Commentaire de: nmc Visiteur
d accord avec vous trois.
Heureusement la nouvelle équipe va etre plus ecolo que l ancienne ;)
Commentaire de: Marie Louise Membre
Intéressant d’observer les choses un an après. La chasse aux herbes et aux plantes est repartie de plus belle. Les employés municipaux y sont fort occupés, consciencieusement ils éradiquent, tranchent, éliminent tout ce qui est vert le long des trottoirs. Même sous un soleil de plomb. Que d’énergie et de temps dépensés au nom de la grisaille qui doit être uniforme et impeccable, surtout pas "tachée" de vert.
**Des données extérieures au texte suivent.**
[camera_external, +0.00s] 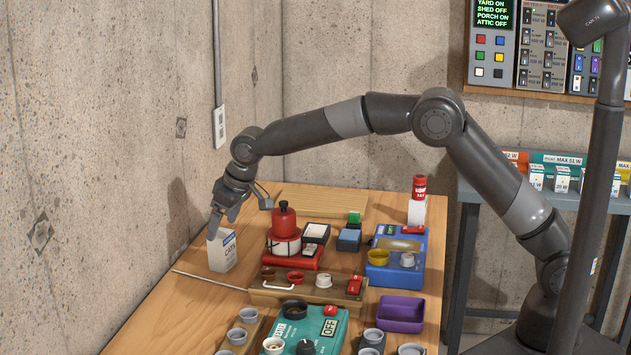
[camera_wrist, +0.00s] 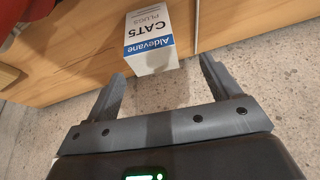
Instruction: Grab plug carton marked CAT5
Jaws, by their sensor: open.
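The plug carton (camera_external: 222,251) is a small white box with a blue band, standing upright at the far left edge of the wooden table. In the wrist view the carton (camera_wrist: 149,42) reads "CAT5 PLUGS" and "Aldevane" and shows upside down, just beyond the fingertips and between their lines. My gripper (camera_external: 214,229) is above the carton in the external view, pointing down. In the wrist view my gripper (camera_wrist: 161,70) has its two fingers wide apart with nothing between them.
The wooden table (camera_external: 190,300) holds a red device (camera_external: 284,225), a blue unit (camera_external: 395,262), a teal unit (camera_external: 310,330) and a purple tray (camera_external: 401,313) to the right. A thin rod (camera_external: 208,281) lies just in front of the carton. The concrete wall (camera_external: 100,150) is close on the left.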

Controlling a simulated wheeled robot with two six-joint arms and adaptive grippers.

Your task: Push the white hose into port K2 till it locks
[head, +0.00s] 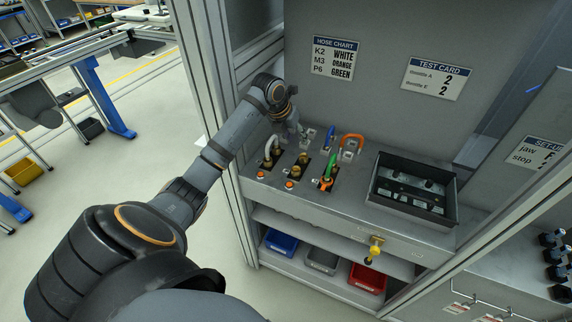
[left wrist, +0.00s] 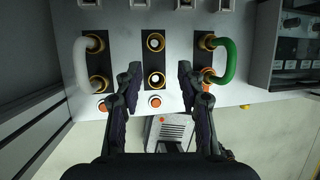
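The white hose (head: 267,148) is a short loop at the left end of the panel. In the left wrist view, the white hose (left wrist: 81,67) has its ends at the upper and lower brass ports of the left column. I cannot tell whether either end is locked. My left gripper (left wrist: 159,72) is open and empty over the middle column, to the right of the white hose and apart from it. The middle column's lower port (left wrist: 155,81) shows empty between the fingers. In the head view my left gripper (head: 291,128) is above the panel's back left. Port labels are unreadable.
The green hose (left wrist: 228,60) loops at the right column. An orange hose (head: 351,142) is at the panel's back. A black tray (head: 450,211) stands to the right. Orange buttons line the panel's front. The hose chart (head: 333,59) pairs K2 with white. A yellow handle (head: 375,249) protrudes in front.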

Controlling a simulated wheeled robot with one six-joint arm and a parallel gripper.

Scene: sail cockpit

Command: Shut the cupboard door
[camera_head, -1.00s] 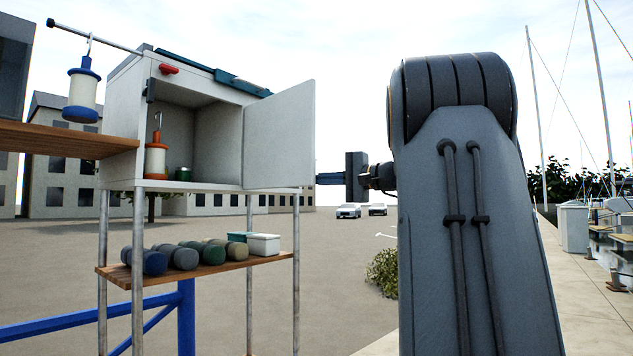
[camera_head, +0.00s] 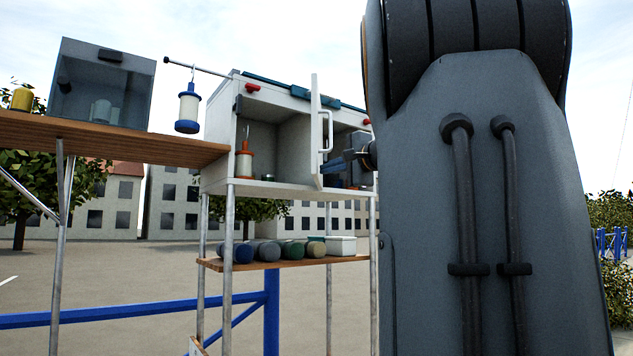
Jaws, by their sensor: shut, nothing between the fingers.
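The white cupboard (camera_head: 210,180) stands on metal posts in the middle of the view. Its door (camera_head: 316,130) is open and seen almost edge-on, sticking out toward me, with a white bar handle (camera_head: 327,131) on its right side. In the open left compartment stands an orange and white lantern (camera_head: 244,163). My gripper (camera_head: 335,167) is shut and empty, to the right of the door near its lower part, below the handle. Its tips are close to the door; I cannot tell whether they touch it. My arm hides the cupboard's right end.
A wooden shelf (camera_head: 212,264) below holds several dark rolls and a white box (camera_head: 341,245). A blue and white lantern (camera_head: 188,108) hangs from a rod at left. A wooden counter (camera_head: 100,137) bears a glass-fronted box (camera_head: 140,100). A blue rail (camera_head: 120,313) runs low in front.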

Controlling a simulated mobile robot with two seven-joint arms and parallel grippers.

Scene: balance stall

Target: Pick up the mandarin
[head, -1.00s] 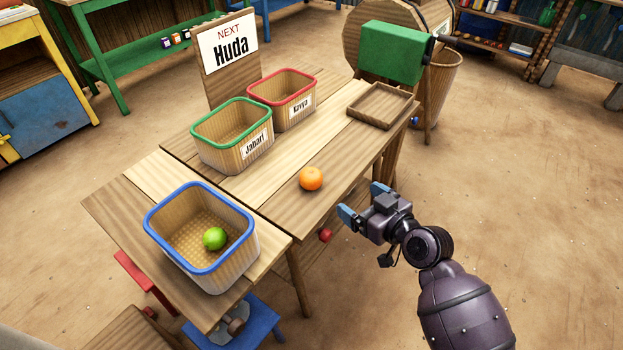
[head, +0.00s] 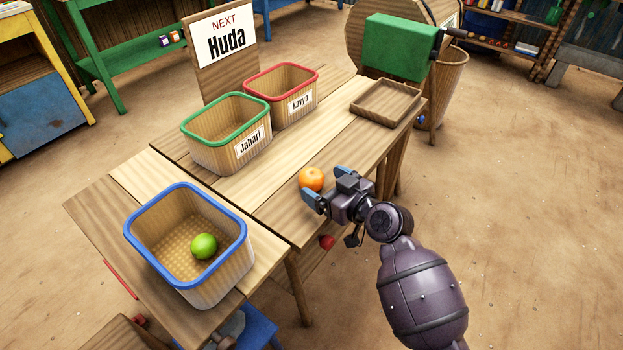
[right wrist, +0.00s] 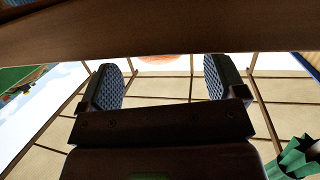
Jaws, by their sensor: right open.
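The mandarin (head: 312,179) is a round orange fruit on the wooden table (head: 290,205), near its right edge. My right gripper (head: 331,187) is open with blue-grey fingertips, just right of the mandarin, with the fingers pointing towards it. From the head view I cannot tell whether a fingertip touches the fruit. In the right wrist view the two fingers (right wrist: 162,84) stand wide apart with nothing between them. A sliver of the mandarin (right wrist: 172,59) shows beyond them, mostly hidden by a dark brown bar. My left gripper is not in view.
A blue-rimmed basket (head: 135,228) holds a green fruit (head: 203,246). A green-rimmed basket (head: 200,150) labelled Jabari and a red-rimmed basket (head: 280,115) labelled Kavya stand further back. An empty wooden tray (head: 385,110) lies at the far right. A sign (head: 225,45) reads NEXT Huda.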

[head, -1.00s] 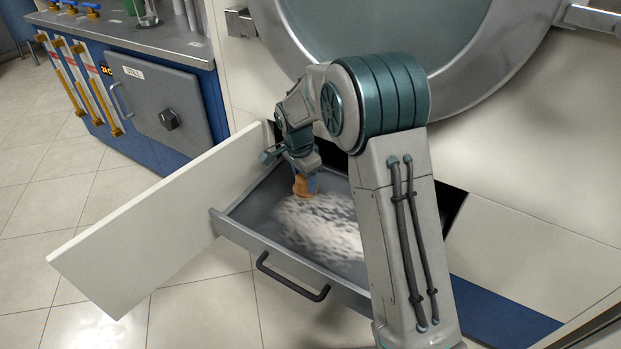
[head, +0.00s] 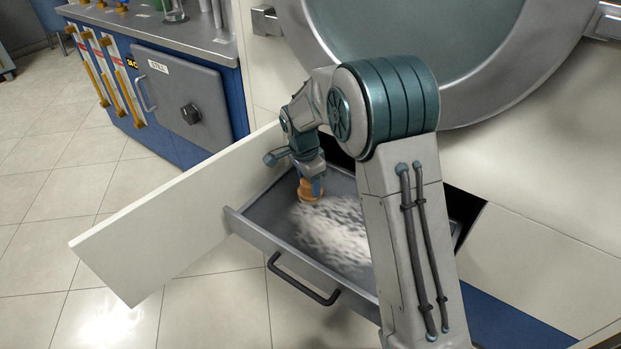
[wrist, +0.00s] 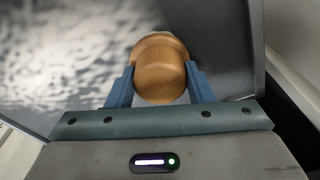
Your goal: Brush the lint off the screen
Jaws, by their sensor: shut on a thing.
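The screen (head: 270,223) is a grey surface in a pulled-out drawer below the round machine door. White lint (head: 333,228) covers its middle and right part in the head view; it also shows at the upper left in the wrist view (wrist: 60,50). My gripper (head: 312,184) is shut on the wooden knob of a brush (head: 311,196), with one blue finger on each side of it in the wrist view (wrist: 160,72). The brush is at the lint's far left edge, low over the screen or on it; contact cannot be told. The brush's underside is hidden. My arm hides the screen's right end.
An open white flap (head: 175,210) stands left of the drawer. The drawer's front has a dark handle (head: 305,282). A blue cabinet with a grey STILL door (head: 185,100) is at left. The round machine door (head: 420,60) is above. Tiled floor at left is clear.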

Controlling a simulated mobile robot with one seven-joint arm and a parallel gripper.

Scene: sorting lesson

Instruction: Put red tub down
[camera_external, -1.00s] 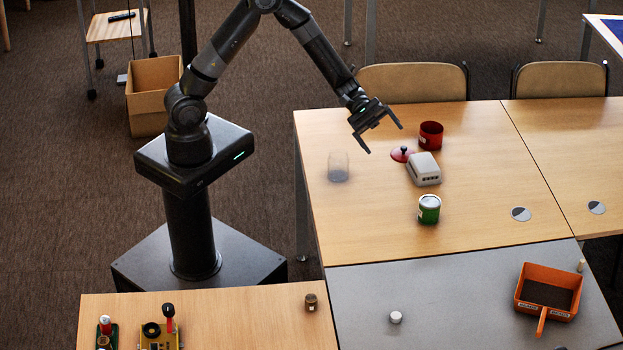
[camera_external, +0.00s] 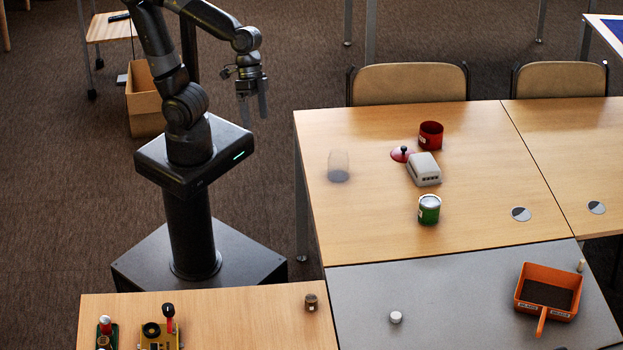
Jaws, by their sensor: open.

Sur son site Facebook “Tu sais que tu es de Coye” monsieur le maire invite les habitants à arracher les herbes que l’on appelle injustement mauvaises, qui poussent tranquillement le long des trottoirs, au pied des murs. Depuis le mois de mars elles s’épanouissent puisque les jardiniers municipaux confinés leur ont laissé une totale liberté. Quelle belle occasion nous avons eue de les découvrir au fil de nos autorisations de sortie et de nous intéresser à elles! Et il faudrait maintenant s’en débarrasser? Ingratitude! Refus de la poésie et du naturel, de la liberté, du plaisir de la curiosité, du désir d’apprendre. Nous avons déjà eu un parking dans une cour de récréation, des alignements de voitures à la place d’enfants qui jouent et rient. Au nom de quel sens esthétique dépassé devrions nous aussi gagner des trottoirs ennuyeux et gris comme la pluie ?
Que vivent les fleurs et les feuilles sauvages !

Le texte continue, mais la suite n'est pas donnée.